- _DIRECTION_:
Gather from the listing below each line that includes the word "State", and copy it.

[BEGIN]

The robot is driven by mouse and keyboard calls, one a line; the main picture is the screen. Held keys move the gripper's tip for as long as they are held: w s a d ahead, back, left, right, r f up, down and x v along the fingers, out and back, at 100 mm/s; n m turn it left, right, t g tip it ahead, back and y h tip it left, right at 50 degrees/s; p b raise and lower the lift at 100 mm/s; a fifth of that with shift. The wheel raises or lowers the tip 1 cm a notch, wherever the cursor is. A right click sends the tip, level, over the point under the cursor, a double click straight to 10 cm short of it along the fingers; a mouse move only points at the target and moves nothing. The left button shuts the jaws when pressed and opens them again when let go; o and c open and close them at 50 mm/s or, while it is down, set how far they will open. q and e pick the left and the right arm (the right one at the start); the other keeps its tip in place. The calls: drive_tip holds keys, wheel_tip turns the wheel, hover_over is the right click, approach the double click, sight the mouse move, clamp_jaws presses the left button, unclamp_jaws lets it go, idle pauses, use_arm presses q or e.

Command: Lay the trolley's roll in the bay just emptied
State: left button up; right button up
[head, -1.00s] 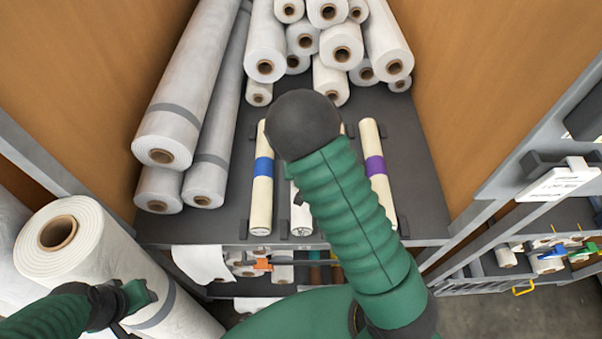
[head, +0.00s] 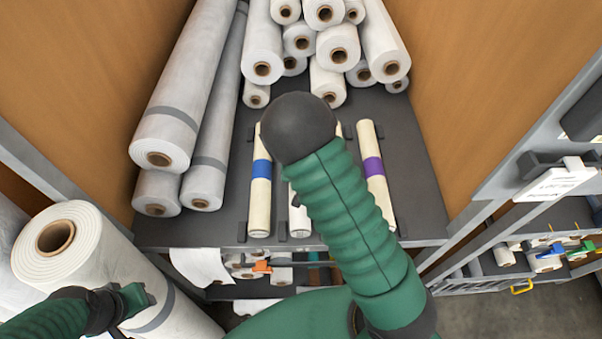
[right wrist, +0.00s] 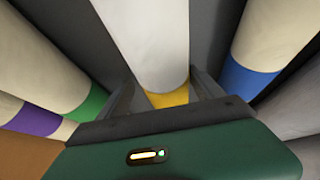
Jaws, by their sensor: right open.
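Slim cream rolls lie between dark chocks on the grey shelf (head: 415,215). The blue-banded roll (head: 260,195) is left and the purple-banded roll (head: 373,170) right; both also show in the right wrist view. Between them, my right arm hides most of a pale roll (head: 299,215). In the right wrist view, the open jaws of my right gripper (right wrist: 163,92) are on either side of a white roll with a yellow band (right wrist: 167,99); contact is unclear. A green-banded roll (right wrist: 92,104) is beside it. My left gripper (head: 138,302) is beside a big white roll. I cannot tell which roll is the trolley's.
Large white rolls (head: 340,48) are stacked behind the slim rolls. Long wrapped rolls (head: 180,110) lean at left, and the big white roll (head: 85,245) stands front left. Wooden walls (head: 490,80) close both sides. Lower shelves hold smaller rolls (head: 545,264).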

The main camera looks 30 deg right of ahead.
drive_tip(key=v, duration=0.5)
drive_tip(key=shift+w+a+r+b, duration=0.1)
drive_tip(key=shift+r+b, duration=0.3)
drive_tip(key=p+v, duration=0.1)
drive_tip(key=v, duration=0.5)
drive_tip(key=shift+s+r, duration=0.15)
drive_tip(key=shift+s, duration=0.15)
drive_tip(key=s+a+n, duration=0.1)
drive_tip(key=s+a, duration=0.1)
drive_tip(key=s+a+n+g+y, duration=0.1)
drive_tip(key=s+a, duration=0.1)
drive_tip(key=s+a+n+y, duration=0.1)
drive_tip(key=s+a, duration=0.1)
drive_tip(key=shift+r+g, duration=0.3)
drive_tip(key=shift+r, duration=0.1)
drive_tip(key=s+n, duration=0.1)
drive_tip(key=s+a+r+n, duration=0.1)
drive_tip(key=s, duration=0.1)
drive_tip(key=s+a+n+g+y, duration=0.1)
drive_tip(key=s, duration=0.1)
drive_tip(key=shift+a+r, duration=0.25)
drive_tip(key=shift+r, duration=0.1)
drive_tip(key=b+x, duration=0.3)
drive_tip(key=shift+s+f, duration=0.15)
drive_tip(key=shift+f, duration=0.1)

[END]
[BEGIN]

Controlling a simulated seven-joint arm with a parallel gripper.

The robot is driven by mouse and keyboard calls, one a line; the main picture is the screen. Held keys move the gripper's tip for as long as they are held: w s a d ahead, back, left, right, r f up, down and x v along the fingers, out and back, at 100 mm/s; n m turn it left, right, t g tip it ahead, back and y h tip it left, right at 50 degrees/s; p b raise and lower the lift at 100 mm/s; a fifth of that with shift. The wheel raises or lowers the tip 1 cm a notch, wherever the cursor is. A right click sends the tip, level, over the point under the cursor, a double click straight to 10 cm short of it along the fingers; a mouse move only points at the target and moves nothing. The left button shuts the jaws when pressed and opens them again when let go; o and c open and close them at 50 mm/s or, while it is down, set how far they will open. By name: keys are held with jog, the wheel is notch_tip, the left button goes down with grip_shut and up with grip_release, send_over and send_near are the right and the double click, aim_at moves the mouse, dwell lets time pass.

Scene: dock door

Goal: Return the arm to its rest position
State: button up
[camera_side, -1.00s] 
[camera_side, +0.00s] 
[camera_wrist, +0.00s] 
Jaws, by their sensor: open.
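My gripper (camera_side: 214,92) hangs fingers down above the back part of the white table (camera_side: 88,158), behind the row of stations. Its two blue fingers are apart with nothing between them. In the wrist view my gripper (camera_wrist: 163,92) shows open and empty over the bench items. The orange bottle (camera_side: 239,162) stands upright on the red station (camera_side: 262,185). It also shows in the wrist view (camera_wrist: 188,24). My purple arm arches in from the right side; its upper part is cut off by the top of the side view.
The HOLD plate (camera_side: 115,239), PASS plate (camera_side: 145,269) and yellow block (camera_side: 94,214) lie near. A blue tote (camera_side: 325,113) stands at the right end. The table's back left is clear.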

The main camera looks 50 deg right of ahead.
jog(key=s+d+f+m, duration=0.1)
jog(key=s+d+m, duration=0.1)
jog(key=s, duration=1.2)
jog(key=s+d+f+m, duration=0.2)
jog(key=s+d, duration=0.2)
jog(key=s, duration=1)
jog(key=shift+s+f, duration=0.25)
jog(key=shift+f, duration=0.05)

[END]

- _RESPONSE BELOW_:
State: left button up; right button up
State: button up

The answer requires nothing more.